Interfacial Charge-Transfer Transitions in BaTiO3 Nanoparticles Adsorbed with Catechol

Interfacial charge-transfer (ICT) transitions between wide band gap inorganic semiconductors such as titanium dioxide (TiO2) and organic materials are characteristic electronic transitions that enable the absorption of lower energy photons than the band gap of inorganic semiconductors and the HOMO-LUMO gap of organic compounds and also direct photocarrier injection to inorganic semiconductors. Despite these features, inorganic semiconductors that show ICT transitions are quite limited. Here we report ICT transitions in barium titanate (BaTiO3) nanoparticles with a pseudocubic structure using 1,2-benzenediol (catechol) that is a representative aromatic bidentate ligand to induce ICT transitions. BaTiO3 nanoparticles are instantaneously colored orange by the addition of the colorless solution of catechol, showing a broad absorption band with an onset at ca. 620 nm.

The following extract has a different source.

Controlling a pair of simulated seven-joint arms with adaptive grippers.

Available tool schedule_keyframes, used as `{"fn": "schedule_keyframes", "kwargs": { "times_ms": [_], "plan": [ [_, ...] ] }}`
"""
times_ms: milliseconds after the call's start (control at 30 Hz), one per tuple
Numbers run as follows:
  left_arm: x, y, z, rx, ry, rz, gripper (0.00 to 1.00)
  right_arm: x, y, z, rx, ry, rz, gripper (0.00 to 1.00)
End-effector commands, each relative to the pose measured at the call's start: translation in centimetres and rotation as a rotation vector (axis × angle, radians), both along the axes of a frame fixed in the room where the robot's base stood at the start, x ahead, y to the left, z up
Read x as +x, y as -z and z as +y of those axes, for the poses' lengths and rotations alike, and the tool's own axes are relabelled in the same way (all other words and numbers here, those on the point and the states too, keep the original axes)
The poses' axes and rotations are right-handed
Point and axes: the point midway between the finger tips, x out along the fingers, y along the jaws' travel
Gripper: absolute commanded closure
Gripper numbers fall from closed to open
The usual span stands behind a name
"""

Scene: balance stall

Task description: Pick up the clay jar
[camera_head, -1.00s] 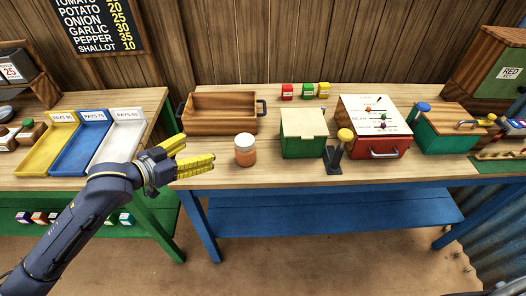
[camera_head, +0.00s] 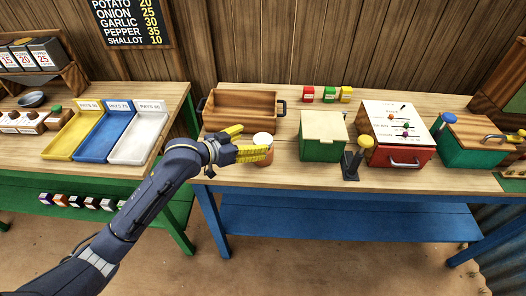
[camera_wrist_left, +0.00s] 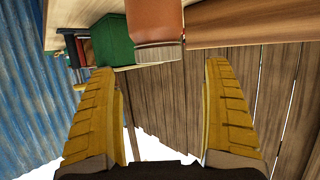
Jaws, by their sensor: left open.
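The clay jar (camera_head: 264,142) is small and orange-brown with a whitish lid, and stands upright on the wooden table near its left front part. My left gripper (camera_head: 255,143) is open, with yellow fingers beside the jar and partly in front of it in the head view. In the left wrist view the jar (camera_wrist_left: 155,22) appears upside down at the top, beyond the gap between the two spread fingers (camera_wrist_left: 162,112). Its lid edge shows there. I cannot tell whether a finger touches it. My right gripper is not in view.
A wooden crate (camera_head: 240,122) with dark handles stands behind the jar. A green box (camera_head: 322,139), a dark stand with a yellow knob (camera_head: 366,143) and a red box (camera_head: 403,154) stand to the right. Yellow, blue and white trays (camera_head: 139,148) lie on the left table.

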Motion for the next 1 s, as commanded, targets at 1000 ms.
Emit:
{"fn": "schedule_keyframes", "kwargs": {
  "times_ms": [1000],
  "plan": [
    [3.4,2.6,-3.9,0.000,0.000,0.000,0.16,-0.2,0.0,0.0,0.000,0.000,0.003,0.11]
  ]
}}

The observed FT-IR spectrum indicates that catechol molecules chemisorb on BaTiO3 surfaces by chelate coordination with a surface Ti atom more predominantly than the bridge coordination with two surface Ti atoms. In the bridge and chelate BaTiO3-catechol complexes, the highest occupied molecular orbital of catechol is located above the valence band of BaTiO3 and coupled to Ti and O atoms electronically. The electronic couplings between catechol and BaTiO3 induce ICT excitations from catechol to BaTiO3 in the visible region, generating the broad ICT band.